By Char Adams
A record number of Black candidates from major parties ran for high office in this year’s midterm elections. While it’s still too soon to determine which party will control the House and the Senate, some states are already celebrating Black historic wins for jobs from governor to secretary of state.
“There’s an electorate, Black people are the center of it, who are understanding our political power,” said DaMareo Cooper, a co-executive director of the Center for Popular Democracy, a progressive advocacy group. “People are thinking about how their voice, and people who come from our community, should be the representatives and deciders for the type of society we want to develop that’s inclusive for everybody.”
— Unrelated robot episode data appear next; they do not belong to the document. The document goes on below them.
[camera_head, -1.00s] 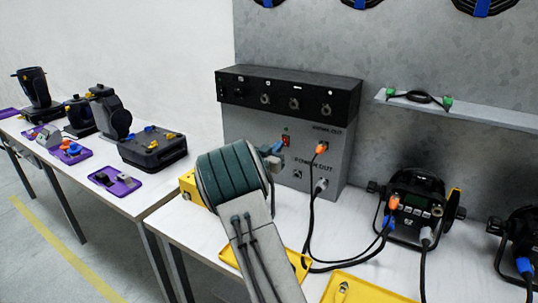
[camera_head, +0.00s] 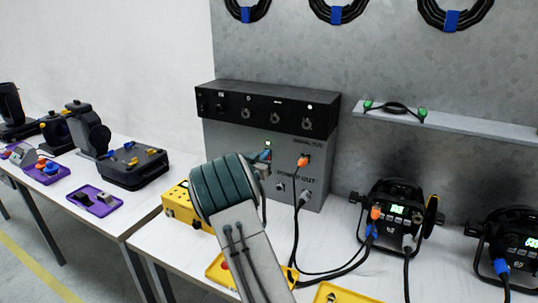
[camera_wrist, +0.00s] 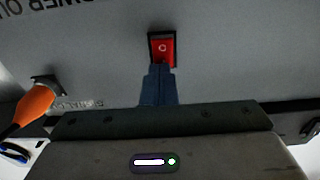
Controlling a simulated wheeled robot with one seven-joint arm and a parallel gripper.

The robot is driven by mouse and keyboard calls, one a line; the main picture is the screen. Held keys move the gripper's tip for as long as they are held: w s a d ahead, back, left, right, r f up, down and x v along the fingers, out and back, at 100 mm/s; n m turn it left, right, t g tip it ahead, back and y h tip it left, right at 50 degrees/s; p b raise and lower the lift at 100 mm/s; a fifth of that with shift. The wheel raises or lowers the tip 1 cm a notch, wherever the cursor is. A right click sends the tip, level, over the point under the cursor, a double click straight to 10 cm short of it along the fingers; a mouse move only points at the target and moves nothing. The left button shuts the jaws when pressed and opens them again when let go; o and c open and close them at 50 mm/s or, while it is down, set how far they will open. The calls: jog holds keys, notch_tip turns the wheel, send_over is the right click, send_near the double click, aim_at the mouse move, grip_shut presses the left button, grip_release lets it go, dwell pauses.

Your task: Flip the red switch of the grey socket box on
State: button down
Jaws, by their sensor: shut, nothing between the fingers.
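The grey socket box (camera_head: 230,145) stands on the white table against the wall, under a black unit.
An orange plug (camera_head: 303,161) and a grey plug (camera_head: 304,197) sit in the box, right of my gripper, with black cables hanging. A yellow case (camera_head: 178,203) stands at left. Two par cans (camera_head: 395,215) with lit displays stand at right.

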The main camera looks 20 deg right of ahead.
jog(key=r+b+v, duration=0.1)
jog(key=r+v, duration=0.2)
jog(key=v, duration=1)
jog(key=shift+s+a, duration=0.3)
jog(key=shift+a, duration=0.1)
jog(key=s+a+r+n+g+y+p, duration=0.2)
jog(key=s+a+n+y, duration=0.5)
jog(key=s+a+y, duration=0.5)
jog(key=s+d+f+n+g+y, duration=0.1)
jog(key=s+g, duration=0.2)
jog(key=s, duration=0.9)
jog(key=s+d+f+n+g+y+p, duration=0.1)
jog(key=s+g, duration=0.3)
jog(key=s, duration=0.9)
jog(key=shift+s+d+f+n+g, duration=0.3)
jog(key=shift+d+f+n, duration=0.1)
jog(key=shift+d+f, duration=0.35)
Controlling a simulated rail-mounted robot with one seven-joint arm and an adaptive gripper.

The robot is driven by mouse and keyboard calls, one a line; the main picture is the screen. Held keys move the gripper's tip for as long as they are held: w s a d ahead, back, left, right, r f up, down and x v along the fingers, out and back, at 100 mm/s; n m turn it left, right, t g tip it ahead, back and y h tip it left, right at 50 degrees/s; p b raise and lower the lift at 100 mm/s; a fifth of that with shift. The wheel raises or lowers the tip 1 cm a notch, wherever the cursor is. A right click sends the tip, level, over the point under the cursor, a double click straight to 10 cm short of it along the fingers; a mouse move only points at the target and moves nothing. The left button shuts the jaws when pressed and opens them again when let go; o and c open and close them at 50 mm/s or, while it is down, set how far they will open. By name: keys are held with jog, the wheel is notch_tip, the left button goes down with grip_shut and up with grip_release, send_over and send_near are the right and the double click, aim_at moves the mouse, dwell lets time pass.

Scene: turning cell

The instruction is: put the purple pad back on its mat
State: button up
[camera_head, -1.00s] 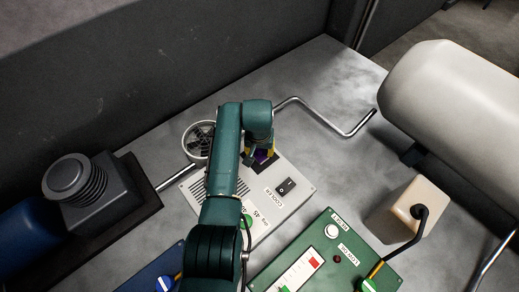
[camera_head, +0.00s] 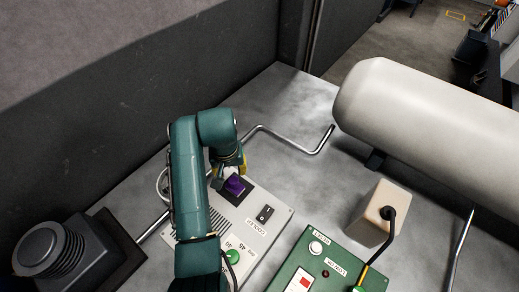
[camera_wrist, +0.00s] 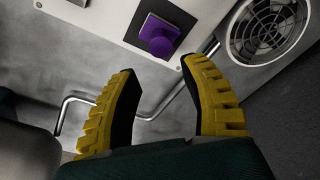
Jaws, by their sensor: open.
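The purple pad (camera_head: 235,185) sits on a dark mat (camera_head: 248,196) on top of the white cooler box, near its far end. In the wrist view the pad (camera_wrist: 159,35) has a round knob and lies on the dark mat (camera_wrist: 181,17), with mat showing around it. My gripper (camera_head: 226,174) is right beside the pad, on its far side. In the wrist view my gripper (camera_wrist: 166,78) has its two yellow fingers spread, with nothing between them. The pad is ahead of the fingertips and apart from them.
The cooler box (camera_head: 272,231) has a black switch (camera_head: 265,213), a green knob (camera_head: 232,257) and a fan (camera_wrist: 268,28). A bent metal pipe (camera_head: 290,142) runs behind it. A green control box (camera_head: 330,262), a beige block (camera_head: 372,222) and a large pale cylinder (camera_head: 430,105) stand to the right.

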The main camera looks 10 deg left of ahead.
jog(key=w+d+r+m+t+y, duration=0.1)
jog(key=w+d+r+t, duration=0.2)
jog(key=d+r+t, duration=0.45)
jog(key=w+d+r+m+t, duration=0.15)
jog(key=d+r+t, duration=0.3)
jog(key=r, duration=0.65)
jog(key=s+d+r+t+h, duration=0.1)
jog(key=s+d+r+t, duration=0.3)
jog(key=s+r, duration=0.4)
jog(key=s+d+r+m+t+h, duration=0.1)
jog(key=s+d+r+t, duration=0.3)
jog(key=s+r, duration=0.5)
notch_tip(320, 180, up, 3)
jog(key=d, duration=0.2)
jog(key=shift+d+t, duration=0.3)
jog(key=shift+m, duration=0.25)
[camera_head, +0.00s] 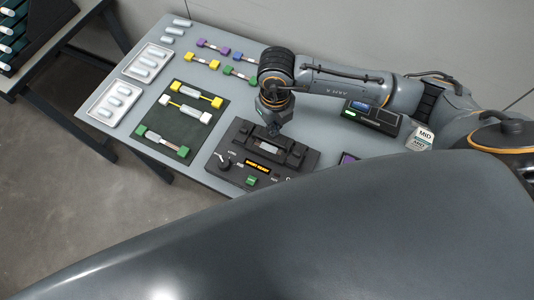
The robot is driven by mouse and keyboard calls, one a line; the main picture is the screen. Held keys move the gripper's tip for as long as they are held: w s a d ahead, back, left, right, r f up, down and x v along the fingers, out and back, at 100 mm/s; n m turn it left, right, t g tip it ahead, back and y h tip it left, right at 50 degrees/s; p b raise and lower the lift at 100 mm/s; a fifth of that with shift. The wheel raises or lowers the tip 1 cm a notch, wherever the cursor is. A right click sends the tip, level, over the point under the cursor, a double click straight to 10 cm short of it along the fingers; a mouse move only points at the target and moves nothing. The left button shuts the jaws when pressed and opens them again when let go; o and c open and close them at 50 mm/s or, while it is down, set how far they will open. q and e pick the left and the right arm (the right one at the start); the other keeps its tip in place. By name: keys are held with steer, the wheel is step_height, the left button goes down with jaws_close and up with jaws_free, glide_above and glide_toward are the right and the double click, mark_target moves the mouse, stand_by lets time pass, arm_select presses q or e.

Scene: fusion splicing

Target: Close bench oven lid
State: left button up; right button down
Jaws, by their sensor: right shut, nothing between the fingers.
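A black bench unit (235,172) with a lit orange display, a green button and a knob sits at the front of the table; I take it for the bench oven. Its top has dark raised parts around a pale slot (268,147). I cannot tell clearly which part is the lid or how far open it is. My right gripper (273,129) points down just above the unit's back edge. It is shut and holds nothing. Whether it touches the unit is not clear. My left gripper is not in view.
A dark mat (158,124) with coloured-end pieces lies left of the unit. White trays (135,79) stand at the table's left edge. Small coloured connectors (214,48) lie at the back. A device with a blue screen (360,106) and a labelled block (421,137) stand right.

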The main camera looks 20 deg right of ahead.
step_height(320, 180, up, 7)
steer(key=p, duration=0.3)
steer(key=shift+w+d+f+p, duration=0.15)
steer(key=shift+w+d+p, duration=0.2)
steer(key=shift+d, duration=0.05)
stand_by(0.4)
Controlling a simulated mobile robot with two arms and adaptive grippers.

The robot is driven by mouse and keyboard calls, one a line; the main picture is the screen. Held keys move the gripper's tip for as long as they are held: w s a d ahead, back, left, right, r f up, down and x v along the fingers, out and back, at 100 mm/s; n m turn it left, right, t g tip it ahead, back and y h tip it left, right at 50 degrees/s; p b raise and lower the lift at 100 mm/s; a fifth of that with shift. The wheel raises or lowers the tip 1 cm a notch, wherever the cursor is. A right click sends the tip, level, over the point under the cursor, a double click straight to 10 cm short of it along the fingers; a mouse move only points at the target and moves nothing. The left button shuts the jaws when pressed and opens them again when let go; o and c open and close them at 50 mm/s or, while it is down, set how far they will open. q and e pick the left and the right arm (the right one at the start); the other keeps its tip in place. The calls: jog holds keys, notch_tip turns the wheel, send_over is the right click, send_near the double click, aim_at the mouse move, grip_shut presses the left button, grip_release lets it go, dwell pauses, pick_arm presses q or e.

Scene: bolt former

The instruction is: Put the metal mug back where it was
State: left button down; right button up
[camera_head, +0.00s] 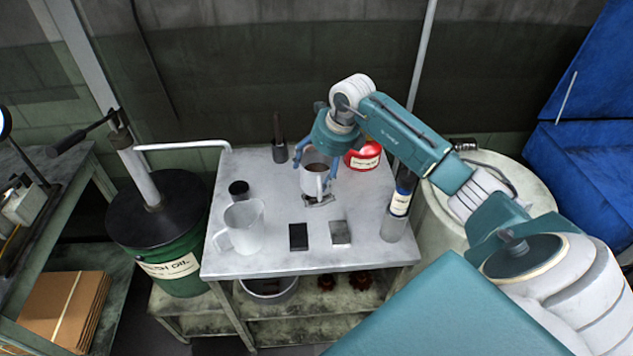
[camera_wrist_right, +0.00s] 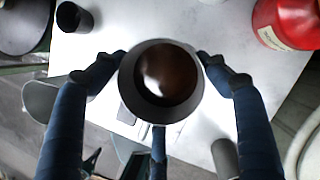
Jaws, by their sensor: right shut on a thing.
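The metal mug (camera_head: 314,181) is a grey cup with dark brown liquid inside, upright over the middle of the grey worktable (camera_head: 270,185). My right gripper (camera_head: 316,168) is shut on it, with blue fingers around its sides. In the right wrist view the mug (camera_wrist_right: 161,113) shows from above between the fingertips of the gripper (camera_wrist_right: 161,62). A small grey piece (camera_head: 320,201) shows just below the mug. I cannot tell whether the mug touches the tabletop. My left gripper is not in view.
A clear pitcher (camera_head: 244,228) and a dark cup (camera_head: 239,189) stand left. A red can (camera_head: 363,157) is behind right, a labelled bottle (camera_head: 400,203) at the right edge. A black block (camera_head: 298,237) and a grey block (camera_head: 340,233) lie in front. A green oil drum (camera_head: 180,269) stands left.

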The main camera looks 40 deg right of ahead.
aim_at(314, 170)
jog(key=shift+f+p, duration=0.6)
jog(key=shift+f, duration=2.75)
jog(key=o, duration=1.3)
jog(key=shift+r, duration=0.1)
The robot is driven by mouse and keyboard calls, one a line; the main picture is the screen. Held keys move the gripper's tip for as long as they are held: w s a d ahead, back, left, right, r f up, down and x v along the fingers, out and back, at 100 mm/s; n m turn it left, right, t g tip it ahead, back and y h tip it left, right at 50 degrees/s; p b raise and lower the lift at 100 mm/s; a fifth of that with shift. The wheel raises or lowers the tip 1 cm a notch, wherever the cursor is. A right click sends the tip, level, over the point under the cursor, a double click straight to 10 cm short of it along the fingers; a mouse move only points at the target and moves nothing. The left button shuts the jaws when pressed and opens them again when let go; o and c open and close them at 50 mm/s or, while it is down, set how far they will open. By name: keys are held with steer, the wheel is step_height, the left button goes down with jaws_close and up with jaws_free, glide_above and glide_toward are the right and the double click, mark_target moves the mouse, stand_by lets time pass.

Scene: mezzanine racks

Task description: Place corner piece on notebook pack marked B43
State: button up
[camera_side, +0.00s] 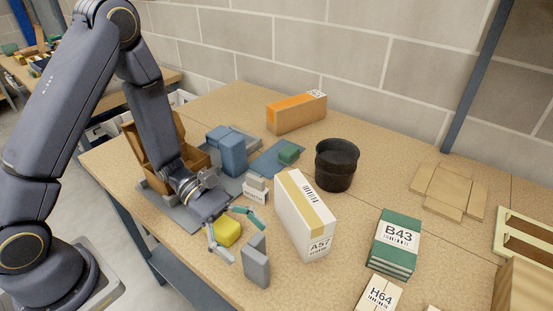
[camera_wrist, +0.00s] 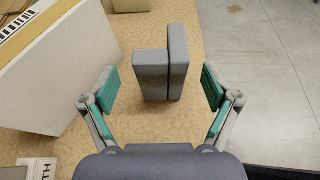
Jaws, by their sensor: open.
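The grey corner piece (camera_side: 256,262) stands upright on the table, left of the white A57 box. In the wrist view it (camera_wrist: 160,72) looks L-shaped and lies ahead, between the lines of my two fingers. My gripper (camera_side: 237,238) is open, with teal pads, behind the corner piece; it also shows in the wrist view (camera_wrist: 161,89) with nothing held. The notebook pack marked B43 (camera_side: 396,243) is a green stack with a white label, lying flat at the right of the table. Its top looks bare.
The tall white A57 box (camera_side: 305,215) stands between my gripper and the pack. A yellow block (camera_side: 227,232) sits by my fingers. A black pot (camera_side: 337,165), an orange box (camera_side: 296,112) and an H64 box (camera_side: 379,294) stand around. Flattened cardboard (camera_side: 448,192) lies behind the pack.

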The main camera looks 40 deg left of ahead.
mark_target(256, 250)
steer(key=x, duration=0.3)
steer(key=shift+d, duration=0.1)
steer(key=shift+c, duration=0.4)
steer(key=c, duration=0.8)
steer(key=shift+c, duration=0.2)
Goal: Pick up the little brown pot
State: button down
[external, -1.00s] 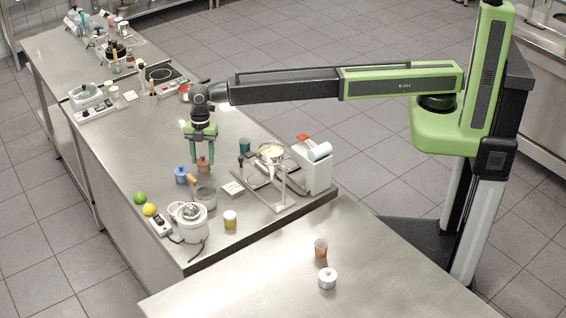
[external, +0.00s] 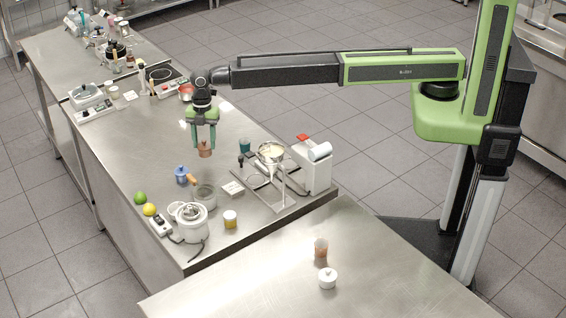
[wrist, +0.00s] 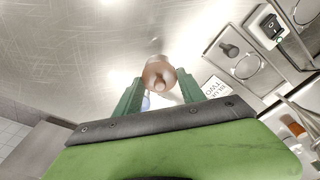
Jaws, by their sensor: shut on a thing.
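The little brown pot (external: 205,150) is held between the green fingers of my gripper (external: 203,142), above the steel counter in the external view. In the wrist view the brown pot (wrist: 158,74) shows its round lid and knob, with the two green fingers (wrist: 158,90) on either side of it. My gripper is shut on the pot. The pot appears upright and clear of the counter.
A blue pot (external: 182,175) and a glass bowl with a wooden handle (external: 205,196) stand below. A white juicer (external: 188,220), a metal stand (external: 278,178) and a white machine (external: 314,166) are nearby. The counter (external: 150,150) left of the gripper is clear.

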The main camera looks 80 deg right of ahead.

The midterms brought a pair of historic victories in Maryland. The first was by Democrat Wes Moore, who beat Republican Dan Cox to become Maryland’s first Black governor and only the third Black governor in the country. Second, the state gained its first Black attorney general, Democratic U.S. Rep. Anthony Brown, who defeated far-right Republican Michael Peroutka.
“It is not lost on me that I’ve made some history here tonight, too. But I also know I’m not the first one to try,” Moore tweeted late Tuesday. “This is just more proof that progress is possible in Maryland. And I am humbled to be a part of this legacy.”
In Pennsylvania, all eyes were on the high-voltage Senate battle between Lt. Gov. John Fetterman and celebrity TV doctor Mehmet Oz, but history was being made in another key contest: the race for lieutenant governor. Democrat Austin Davis is projected to be the state’s first Black lieutenant governor. Democrat Josh Shapiro, the state attorney general, who NBC projects will win the governor’s race, endorsed Davis.
Black female candidates hoped to make history across gender and racial lines in several states, from Rep. Val Demings and Aramis Ayala in Florida to Chelsea Clark in Ohio and several women bidding to be the country’s first Black female governor. Although many of the races ended in losses for the Black female Democratic candidates, some states have ushered in new progressive representation.